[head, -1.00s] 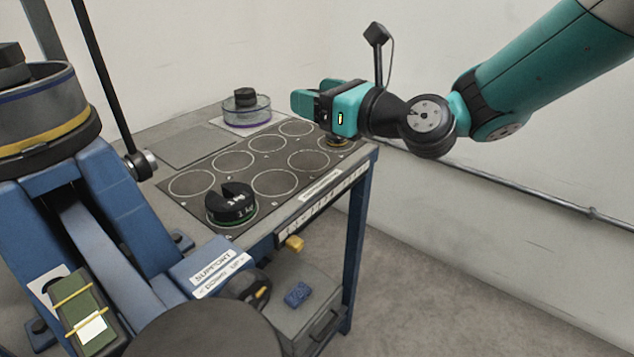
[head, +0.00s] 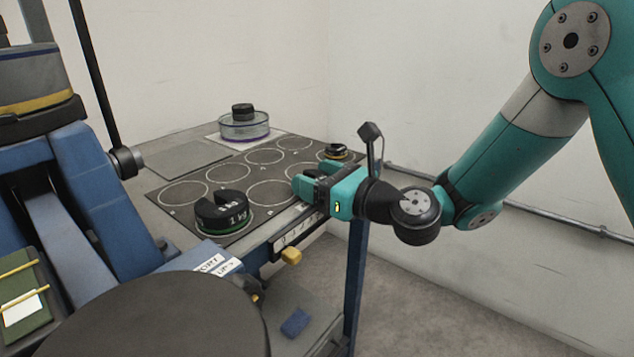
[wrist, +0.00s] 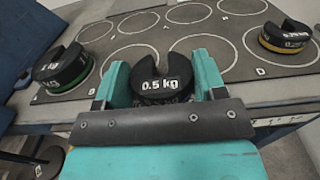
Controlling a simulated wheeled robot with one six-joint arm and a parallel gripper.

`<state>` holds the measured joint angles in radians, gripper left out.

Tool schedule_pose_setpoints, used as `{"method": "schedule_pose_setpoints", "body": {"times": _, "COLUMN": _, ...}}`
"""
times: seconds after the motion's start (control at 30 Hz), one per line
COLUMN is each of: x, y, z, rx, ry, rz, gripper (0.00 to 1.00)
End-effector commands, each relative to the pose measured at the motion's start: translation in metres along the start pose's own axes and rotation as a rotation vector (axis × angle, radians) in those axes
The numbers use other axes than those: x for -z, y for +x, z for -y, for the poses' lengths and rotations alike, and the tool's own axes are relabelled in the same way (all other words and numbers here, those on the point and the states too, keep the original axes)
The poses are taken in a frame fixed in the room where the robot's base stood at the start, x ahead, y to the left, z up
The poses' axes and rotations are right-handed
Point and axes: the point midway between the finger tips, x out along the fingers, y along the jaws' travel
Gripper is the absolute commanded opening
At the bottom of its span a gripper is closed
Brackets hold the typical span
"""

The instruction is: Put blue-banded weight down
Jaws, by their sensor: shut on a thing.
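My gripper (head: 303,187) is shut on a black slotted weight marked 0.5 kg (wrist: 161,86), which sits between its teal fingers in the wrist view. In the wrist view circles of the mat (wrist: 131,60) lie beyond the weight. I cannot tell whether the weight touches the mat.
A green-banded 1 kg weight (head: 221,211) stands on the mat left of my gripper. A yellow-banded weight (head: 336,152) stands at the far right. A clear dish with a black knob (head: 244,125) is at the back. Several circles between them are empty. A blue frame (head: 105,190) is at left.

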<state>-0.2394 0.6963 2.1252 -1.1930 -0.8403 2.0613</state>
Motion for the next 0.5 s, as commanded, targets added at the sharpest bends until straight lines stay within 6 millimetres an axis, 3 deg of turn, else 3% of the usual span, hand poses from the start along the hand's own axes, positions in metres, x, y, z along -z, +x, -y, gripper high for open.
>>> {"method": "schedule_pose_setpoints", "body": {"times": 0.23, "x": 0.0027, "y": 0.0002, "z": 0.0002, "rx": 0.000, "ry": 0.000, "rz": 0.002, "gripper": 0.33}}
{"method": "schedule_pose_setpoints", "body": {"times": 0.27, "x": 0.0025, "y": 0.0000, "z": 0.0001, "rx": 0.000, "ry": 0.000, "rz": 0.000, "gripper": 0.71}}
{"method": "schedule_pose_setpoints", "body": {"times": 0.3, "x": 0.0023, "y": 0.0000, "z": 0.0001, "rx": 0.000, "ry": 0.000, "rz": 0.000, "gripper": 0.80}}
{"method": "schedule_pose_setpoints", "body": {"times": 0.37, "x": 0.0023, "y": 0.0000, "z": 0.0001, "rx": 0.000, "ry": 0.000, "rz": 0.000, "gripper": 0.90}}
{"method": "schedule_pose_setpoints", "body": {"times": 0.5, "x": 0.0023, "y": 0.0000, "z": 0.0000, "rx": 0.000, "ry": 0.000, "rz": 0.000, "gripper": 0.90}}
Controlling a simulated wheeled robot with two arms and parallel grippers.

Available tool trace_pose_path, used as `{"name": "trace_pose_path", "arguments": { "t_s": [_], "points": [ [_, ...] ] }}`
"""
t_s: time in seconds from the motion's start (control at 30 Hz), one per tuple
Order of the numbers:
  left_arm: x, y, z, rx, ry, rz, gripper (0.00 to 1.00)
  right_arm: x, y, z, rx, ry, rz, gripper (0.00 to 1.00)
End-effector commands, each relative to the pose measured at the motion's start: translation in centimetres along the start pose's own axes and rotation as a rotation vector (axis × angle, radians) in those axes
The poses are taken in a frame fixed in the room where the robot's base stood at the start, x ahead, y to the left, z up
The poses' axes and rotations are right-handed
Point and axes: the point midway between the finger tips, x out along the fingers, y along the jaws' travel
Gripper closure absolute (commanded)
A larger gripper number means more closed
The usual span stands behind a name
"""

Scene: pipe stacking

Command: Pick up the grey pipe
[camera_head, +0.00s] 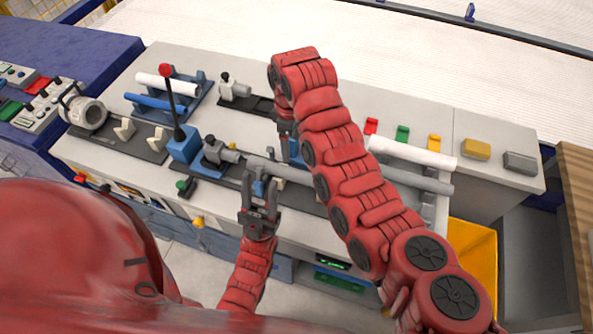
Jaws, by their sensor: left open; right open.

──────────

## Written request:
Determine how many lines of this listing contain "used", and give only the number.

## Finished answer:
2